* [SET EXERCISE]
Using the records that appear below, write out exactly the lines from the one with "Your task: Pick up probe" through the one with "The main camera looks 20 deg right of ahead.", keeping both end lines.

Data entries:

--------

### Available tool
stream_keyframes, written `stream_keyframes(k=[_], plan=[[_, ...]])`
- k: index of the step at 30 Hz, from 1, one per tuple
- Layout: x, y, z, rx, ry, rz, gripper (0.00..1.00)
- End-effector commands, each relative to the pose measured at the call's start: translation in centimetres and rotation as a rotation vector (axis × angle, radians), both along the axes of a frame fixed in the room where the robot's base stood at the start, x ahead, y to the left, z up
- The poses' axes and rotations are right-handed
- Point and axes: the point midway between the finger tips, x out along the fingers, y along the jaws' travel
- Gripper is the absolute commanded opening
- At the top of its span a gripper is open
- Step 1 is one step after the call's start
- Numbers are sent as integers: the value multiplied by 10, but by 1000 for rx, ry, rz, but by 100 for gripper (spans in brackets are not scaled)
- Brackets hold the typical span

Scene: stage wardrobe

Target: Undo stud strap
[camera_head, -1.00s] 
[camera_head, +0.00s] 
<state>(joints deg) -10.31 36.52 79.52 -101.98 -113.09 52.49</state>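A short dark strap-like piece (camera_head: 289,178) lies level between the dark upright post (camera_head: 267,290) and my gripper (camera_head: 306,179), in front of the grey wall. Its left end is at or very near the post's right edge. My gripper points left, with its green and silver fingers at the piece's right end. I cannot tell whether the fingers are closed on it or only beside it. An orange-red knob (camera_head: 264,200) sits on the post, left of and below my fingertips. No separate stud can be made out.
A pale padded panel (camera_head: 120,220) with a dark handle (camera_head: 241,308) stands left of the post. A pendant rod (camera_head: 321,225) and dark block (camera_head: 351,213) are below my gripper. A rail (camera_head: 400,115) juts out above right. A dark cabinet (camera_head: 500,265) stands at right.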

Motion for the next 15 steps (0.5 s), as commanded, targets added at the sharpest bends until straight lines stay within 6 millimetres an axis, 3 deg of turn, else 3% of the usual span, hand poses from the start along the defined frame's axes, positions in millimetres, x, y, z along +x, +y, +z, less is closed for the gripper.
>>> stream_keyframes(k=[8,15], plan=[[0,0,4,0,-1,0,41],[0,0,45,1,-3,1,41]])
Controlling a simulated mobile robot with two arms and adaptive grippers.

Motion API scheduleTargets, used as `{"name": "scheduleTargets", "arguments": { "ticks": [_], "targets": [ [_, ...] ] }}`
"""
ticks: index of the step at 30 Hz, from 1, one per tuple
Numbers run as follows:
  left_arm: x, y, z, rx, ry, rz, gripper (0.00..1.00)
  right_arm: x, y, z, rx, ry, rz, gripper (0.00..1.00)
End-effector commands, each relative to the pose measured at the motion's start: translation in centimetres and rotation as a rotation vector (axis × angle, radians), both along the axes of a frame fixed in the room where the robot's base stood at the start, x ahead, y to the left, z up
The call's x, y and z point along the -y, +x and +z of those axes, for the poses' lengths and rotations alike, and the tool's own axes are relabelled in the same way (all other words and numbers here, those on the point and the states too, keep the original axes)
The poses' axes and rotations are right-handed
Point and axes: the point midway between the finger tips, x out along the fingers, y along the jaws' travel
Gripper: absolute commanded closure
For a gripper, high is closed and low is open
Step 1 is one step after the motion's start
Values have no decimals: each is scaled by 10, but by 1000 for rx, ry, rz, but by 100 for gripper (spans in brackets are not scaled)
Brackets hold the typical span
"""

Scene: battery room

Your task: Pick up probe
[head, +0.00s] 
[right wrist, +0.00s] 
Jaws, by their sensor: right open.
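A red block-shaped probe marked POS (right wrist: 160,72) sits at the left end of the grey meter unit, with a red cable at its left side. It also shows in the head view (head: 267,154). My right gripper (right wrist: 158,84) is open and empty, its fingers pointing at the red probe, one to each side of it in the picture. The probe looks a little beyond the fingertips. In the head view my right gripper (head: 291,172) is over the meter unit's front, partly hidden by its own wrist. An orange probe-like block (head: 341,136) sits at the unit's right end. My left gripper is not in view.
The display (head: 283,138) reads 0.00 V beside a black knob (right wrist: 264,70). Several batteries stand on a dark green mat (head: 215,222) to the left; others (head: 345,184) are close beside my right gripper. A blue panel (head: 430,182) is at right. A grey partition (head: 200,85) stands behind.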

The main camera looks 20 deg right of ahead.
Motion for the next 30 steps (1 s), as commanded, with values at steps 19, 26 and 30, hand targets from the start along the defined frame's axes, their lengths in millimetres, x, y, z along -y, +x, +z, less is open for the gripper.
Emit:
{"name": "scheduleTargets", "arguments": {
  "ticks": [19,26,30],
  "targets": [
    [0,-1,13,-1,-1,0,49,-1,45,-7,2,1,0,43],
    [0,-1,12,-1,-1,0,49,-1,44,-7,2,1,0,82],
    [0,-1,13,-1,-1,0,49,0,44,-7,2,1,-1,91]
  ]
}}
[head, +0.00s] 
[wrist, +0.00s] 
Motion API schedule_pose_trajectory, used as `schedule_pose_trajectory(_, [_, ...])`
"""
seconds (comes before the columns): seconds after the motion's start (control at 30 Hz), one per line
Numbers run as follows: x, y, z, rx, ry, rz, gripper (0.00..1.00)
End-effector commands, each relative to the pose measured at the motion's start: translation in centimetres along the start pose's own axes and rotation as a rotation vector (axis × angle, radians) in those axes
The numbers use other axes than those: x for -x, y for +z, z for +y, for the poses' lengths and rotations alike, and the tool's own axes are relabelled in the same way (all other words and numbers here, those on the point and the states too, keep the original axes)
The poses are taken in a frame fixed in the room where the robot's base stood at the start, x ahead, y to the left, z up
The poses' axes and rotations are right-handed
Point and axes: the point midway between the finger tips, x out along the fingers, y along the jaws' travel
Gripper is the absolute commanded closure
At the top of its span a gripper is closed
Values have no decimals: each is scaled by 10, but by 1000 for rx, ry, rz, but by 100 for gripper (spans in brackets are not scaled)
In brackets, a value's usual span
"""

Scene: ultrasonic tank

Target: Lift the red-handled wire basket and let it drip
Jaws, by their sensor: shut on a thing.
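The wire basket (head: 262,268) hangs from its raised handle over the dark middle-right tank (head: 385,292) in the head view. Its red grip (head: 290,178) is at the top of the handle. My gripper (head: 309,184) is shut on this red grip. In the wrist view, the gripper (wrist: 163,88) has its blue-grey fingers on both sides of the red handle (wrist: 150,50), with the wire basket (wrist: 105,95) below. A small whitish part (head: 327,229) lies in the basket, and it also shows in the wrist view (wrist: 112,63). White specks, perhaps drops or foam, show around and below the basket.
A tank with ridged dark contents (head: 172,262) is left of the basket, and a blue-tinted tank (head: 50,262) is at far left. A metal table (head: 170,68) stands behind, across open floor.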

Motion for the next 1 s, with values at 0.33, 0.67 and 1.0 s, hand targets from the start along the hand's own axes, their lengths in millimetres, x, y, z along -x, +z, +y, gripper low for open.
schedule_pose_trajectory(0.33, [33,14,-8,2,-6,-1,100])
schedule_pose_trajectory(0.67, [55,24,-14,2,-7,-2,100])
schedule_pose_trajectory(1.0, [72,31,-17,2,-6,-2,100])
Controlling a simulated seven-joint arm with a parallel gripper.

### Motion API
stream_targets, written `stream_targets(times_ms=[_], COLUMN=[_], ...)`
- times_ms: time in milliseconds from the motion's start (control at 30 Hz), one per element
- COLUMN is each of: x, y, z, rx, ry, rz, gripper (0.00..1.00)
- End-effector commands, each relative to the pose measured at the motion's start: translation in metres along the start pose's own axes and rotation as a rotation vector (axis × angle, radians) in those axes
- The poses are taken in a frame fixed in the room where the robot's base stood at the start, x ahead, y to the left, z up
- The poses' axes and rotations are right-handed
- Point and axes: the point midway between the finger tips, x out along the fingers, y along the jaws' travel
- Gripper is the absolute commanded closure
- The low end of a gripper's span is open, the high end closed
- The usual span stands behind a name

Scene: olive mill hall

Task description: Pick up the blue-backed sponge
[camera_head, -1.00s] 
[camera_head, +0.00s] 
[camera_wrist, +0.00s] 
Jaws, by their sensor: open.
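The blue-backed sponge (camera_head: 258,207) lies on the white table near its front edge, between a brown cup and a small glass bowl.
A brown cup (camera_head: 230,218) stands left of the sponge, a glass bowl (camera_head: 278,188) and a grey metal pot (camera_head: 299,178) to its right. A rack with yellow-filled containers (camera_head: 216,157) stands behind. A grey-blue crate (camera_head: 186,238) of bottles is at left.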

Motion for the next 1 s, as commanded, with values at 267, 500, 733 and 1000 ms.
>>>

--------

* [WORKED ANSWER]
Your task: Pick up probe
[head, +0.00s] 
[right wrist, +0.00s] 
Jaws, by their sensor: right open.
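A red block-shaped probe marked POS (right wrist: 160,72) sits at the left end of the grey meter unit, with a red cable at its left side. It also shows in the head view (head: 267,154). My right gripper (right wrist: 158,84) is open and empty, its fingers pointing at the red probe, one to each side of it in the picture. The probe looks a little beyond the fingertips. In the head view my right gripper (head: 291,172) is over the meter unit's front, partly hidden by its own wrist. An orange probe-like block (head: 341,136) sits at the unit's right end. My left gripper is not in view.
The display (head: 283,138) reads 0.00 V beside a black knob (right wrist: 264,70). Several batteries stand on a dark green mat (head: 215,222) to the left; others (head: 345,184) are close beside my right gripper. A blue panel (head: 430,182) is at right. A grey partition (head: 200,85) stands behind.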

The main camera looks 20 deg right of ahead.

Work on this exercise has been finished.